This comment has been removed by a blog administrator.

 
At 6:41 PM, Blogger Matthew said...

KC, remember how you avoided Wa for years because "the name is too pretentious."

It is actually a very clever name. "Wa" in Japanese is a word that is used to denote the subject of a sentence. It doesn't have an equivalent in English, but it is somewhat like the words "the" and "an". Genius. They have identified the type of sentence (sushi) you identify the subject (tuna, avocado, eel, etc).

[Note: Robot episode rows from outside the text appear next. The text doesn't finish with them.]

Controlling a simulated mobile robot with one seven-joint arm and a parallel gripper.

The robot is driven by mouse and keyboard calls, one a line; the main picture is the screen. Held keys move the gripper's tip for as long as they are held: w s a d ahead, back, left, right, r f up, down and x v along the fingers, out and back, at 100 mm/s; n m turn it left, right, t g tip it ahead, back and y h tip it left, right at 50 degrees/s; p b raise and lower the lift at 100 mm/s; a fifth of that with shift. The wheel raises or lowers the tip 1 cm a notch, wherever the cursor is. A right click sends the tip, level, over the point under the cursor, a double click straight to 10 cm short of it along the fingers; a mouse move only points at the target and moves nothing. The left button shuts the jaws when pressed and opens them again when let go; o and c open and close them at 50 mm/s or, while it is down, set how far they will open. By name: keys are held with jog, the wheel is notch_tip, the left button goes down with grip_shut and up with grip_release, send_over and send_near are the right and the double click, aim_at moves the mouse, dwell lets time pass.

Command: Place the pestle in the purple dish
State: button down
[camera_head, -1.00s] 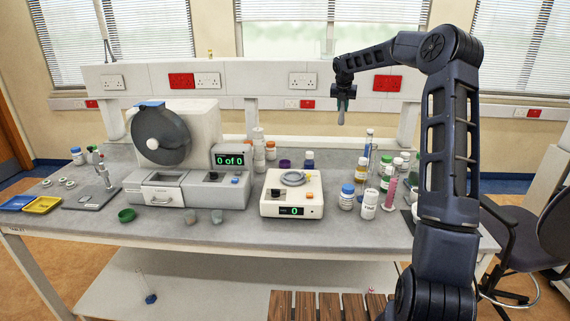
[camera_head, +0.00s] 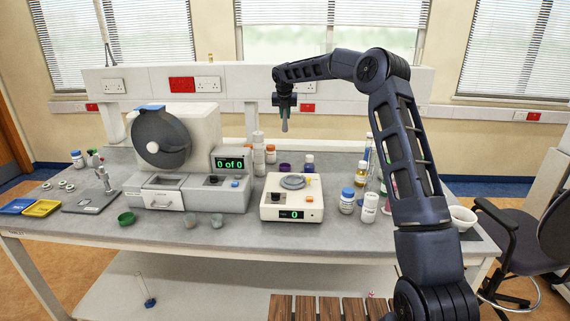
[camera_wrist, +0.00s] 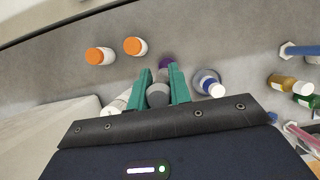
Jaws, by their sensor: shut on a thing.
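My gripper (camera_head: 285,108) is high above the back of the bench and points down. It is shut on the grey pestle (camera_head: 285,125), which hangs upright below the jaws. In the wrist view the rounded grey end of the pestle (camera_wrist: 158,95) shows between the green fingers. The small purple dish (camera_head: 284,168) stands on the bench almost straight below the pestle, behind the white balance. In the wrist view the purple dish (camera_wrist: 166,62) is partly hidden by the fingers and pestle. A clear gap separates pestle and dish.
A blue-capped bottle (camera_wrist: 207,82) stands just right of the dish. Two orange-capped bottles (camera_wrist: 100,55) (camera_wrist: 135,46) stand to its left. The white balance (camera_head: 291,200) is in front. A white bowl (camera_head: 463,217) is at the right end. A shelf (camera_head: 225,80) runs behind.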

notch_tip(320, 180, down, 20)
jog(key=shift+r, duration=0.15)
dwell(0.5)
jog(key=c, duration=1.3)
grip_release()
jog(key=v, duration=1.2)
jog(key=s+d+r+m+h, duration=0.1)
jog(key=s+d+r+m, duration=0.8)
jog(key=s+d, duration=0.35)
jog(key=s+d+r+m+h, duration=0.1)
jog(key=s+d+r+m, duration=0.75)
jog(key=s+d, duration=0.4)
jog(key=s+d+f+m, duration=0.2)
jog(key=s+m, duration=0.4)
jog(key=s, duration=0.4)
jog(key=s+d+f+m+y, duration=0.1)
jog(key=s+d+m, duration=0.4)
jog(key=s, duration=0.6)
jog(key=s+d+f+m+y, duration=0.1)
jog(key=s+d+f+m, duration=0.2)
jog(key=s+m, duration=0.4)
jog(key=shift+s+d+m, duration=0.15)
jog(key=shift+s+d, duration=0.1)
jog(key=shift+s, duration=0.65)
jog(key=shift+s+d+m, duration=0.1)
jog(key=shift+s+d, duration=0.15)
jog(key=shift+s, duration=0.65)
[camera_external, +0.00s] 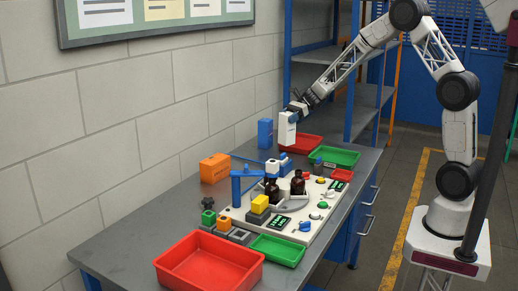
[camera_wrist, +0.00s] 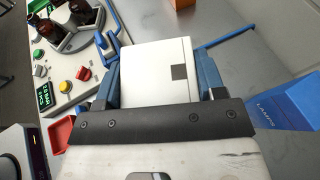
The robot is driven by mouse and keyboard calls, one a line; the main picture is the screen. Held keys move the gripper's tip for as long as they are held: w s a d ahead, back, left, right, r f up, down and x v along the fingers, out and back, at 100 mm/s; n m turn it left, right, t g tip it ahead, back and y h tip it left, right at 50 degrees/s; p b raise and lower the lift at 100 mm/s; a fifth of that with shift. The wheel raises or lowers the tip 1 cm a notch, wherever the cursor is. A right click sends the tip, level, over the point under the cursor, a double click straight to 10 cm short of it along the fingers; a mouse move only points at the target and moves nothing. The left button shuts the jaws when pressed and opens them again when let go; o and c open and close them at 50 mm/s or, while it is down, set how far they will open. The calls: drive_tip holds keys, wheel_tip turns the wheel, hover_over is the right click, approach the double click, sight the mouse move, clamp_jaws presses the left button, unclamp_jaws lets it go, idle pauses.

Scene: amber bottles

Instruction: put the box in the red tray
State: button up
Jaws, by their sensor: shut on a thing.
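My gripper (camera_external: 294,112) is shut on a white box (camera_external: 287,130), held above the far part of the table. In the wrist view the white box (camera_wrist: 155,72) lies between the two blue fingers of my gripper (camera_wrist: 158,80), with a dark square on its face. A red tray (camera_external: 302,146) lies at the far end of the table, just below and right of the held box. A larger red tray (camera_external: 208,262) stands at the near end. A red edge (camera_wrist: 58,134) shows at left in the wrist view; the rest is hidden.
A blue box (camera_external: 265,133) stands left of the held box; an orange box (camera_external: 214,168) stands near the wall. Green trays (camera_external: 335,156) (camera_external: 277,249) flank a white station (camera_external: 282,212) with amber bottles (camera_external: 298,185) and a blue arm-like fixture (camera_external: 238,188).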

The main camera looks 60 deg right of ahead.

I am glad you finally went in and I am very jealous of your beautifully rolled maki.

 
At 6:59 PM, Blogger kc said...

I confess. I avoided Wa. I didn't like the name. But that was before I encountered George and his grand passion for sushi.

Now I love Wa.

And Benjie's new quartet is named Wu.

 
At 7:05 PM, Blogger kc said...

Also, Erin, the thing I was going to say about sake is that this book says it should be served cold or at room temperature. Erin and I drank some sake Friday and were somewhat disappointed that it was served in traditional Western wine glasses instead of in the tiny porcelain cups. Apparently the tradition of warm sake dates from the post-World War II era, when sake was of an inferior quality, and it was heated to disguise its shortcomings. Only heated sake is served in the tiny cups, apparently.

 
At 7:11 PM, Blogger kc said...

Also, Erin, I found out that there are several grades of sake — something our waiter could not explain — and that might explain the different choices on the menu. Here's an explanation

 
At 7:51 PM, Blogger george said...

You know, kc, I really liked sushi but it wasn't a grand passion for me until you came along. It's like that cognac: it's something that should be shared.

 
At 8:48 PM, Blogger Erin said...

Interesting. Don't you think the Wa waitors ought to know a thing or two about the hooch? I would like to use the tiny cups, though. Why can't they put the good, cold stuff in the tiny cups?

 
At 1:01 AM, Blogger kc said...

Excellent question about the tiny cups. Any insight, George? I'll have to research that, as I also am a huge fan of the tiny cup.

 
At 2:04 AM, Blogger george said...

Well, in general the little ceramic cups are for warm sake, and for cold or room temperature sake you use these. Though I read somewhere that it's not really a rule. A glass is supposedly acceptable.

 
At 12:18 PM, Blogger cl said...

Wow! Or Wa! Those are Wa-worthy photos. That's quite an ambitious undertaking, and your results look delicious.

 
At 1:10 PM, Blogger Erin said...

You drink out of the little wooden boxes, George? Well, that's something. More interesting than a wine glass.

 
At 5:48 PM, Blogger amy rush said...

You. Me. Karen. Sushi and Sake Christmas 2006!

 
At 1:01 AM, Blogger kc said...

Amy, are you coming to Kansas?! I will definitely treat you to Wa, or we can roll our own.

 
At 11:11 PM, Blogger amy rush said...

Oh yeah, Christmas in Kansas. Many days will be spent in Lawrence 'cause it beats Wichita. And nothing says Christmas...in Kansas...than sushi.

 
At 12:55 PM, Blogger kc said...

Awesome.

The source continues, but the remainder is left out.